Date partition example:

At the end of the day, data will migrate from the IDB to the HDB and change partitioning schemes. In this example, data will change from being ordinal partitioned to being date partitioned using the time column of our trade table. This will remove the data from the IDB and reset its ordinal partitioning. Data will now be in the HDB in the following format.

/data/db/hdb
├── 2023.01.01
│   └── trade
│       ├── price
│       ├── size
│       ├── sym
│       └── time
├── 2023.01.02
│   └── trade
│       ├── price
│       ├── size
│       ├── sym
│       └── time
├── 2023.01.03
│   └── trade
│       ├── price
│       ├── size
│       ├── sym
│       └── time
└── sym

Bus

A data bus is a communication medium for data and control events to be processed by the database. Data buses are generally referred to as streams and the name bus is used interchangeably. Bus configuration is generally configured to use kdb Insights Reliable Transport but custom interfaces are also supported. See the stream configuration page to configure the details of a bus.
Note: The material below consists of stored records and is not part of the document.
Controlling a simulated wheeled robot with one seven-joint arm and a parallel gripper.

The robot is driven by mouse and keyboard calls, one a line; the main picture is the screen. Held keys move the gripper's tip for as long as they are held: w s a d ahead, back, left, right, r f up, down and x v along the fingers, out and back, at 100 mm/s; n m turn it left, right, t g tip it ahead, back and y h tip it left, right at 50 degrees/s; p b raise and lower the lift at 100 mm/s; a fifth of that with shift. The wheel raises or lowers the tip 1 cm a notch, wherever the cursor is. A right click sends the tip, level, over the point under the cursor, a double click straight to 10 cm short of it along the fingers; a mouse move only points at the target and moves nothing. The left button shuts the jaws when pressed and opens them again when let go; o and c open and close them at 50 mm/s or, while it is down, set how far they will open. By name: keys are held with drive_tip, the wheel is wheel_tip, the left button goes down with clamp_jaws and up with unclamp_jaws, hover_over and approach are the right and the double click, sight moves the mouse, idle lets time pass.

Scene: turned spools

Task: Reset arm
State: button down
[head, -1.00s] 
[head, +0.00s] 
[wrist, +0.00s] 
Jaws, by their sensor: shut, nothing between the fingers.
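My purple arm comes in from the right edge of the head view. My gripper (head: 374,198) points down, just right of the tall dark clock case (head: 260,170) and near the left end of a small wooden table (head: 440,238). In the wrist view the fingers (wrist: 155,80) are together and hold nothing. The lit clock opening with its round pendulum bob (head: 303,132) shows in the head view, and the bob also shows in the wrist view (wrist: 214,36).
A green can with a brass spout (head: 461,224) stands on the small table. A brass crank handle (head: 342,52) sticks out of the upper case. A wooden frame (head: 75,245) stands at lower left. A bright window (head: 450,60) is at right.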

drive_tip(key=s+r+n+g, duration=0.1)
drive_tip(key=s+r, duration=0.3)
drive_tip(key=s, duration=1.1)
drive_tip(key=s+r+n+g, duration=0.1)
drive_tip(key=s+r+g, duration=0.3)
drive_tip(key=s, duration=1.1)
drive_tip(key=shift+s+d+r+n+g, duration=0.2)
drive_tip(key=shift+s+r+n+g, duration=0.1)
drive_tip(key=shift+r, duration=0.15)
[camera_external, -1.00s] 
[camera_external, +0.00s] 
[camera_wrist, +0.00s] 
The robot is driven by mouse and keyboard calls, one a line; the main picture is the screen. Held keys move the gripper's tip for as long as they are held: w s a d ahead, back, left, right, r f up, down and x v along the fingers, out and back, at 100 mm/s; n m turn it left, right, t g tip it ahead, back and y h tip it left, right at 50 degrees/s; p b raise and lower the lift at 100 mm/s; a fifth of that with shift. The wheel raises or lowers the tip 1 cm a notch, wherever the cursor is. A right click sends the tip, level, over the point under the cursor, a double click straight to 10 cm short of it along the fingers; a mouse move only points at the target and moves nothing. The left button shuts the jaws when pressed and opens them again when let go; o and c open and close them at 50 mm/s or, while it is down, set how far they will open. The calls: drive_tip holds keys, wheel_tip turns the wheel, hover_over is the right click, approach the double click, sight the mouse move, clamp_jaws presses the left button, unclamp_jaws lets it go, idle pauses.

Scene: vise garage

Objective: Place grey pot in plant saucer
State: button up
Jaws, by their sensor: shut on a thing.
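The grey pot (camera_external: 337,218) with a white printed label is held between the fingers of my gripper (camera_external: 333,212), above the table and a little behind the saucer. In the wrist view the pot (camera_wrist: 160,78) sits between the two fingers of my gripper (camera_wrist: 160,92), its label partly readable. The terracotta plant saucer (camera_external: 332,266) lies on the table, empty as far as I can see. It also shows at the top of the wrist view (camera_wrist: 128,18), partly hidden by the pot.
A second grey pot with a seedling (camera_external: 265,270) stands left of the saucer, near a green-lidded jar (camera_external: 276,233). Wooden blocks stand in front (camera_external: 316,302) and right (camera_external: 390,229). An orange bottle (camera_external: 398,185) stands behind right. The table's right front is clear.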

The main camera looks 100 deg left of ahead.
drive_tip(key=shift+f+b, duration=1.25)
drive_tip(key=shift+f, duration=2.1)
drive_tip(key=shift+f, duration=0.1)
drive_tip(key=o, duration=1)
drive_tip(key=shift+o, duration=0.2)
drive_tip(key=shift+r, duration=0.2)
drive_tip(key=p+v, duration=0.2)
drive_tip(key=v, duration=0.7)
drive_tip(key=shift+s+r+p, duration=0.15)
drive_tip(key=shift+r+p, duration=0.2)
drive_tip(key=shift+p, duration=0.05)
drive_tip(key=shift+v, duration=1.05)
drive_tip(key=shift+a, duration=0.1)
The Storage Manager element must have a source stream configured for bi-directional communication. The database will use the configured bus for sending control events to issue EOIs, EODs, etc. The RDB tier will also use a stream parameter as its source for receiving data. These values must be configured to point at the same stream to have a deterministic sequence of events.

Elements

Assemblies compose a number of elements together to deploy a logical workload with streams, pipelines and databases. The elements key breaks down the configuration for each of these various pieces.

elements:
  sm: {}
    # ..
  dap: {}
    # ..
  sp: {}
    # ..
  rt: {}
    # ..

Storage configuration is located under an sm key. Query configuration is located under a dap key. Stream configuration is located under an rt key. And pipeline configuration is under an sp key.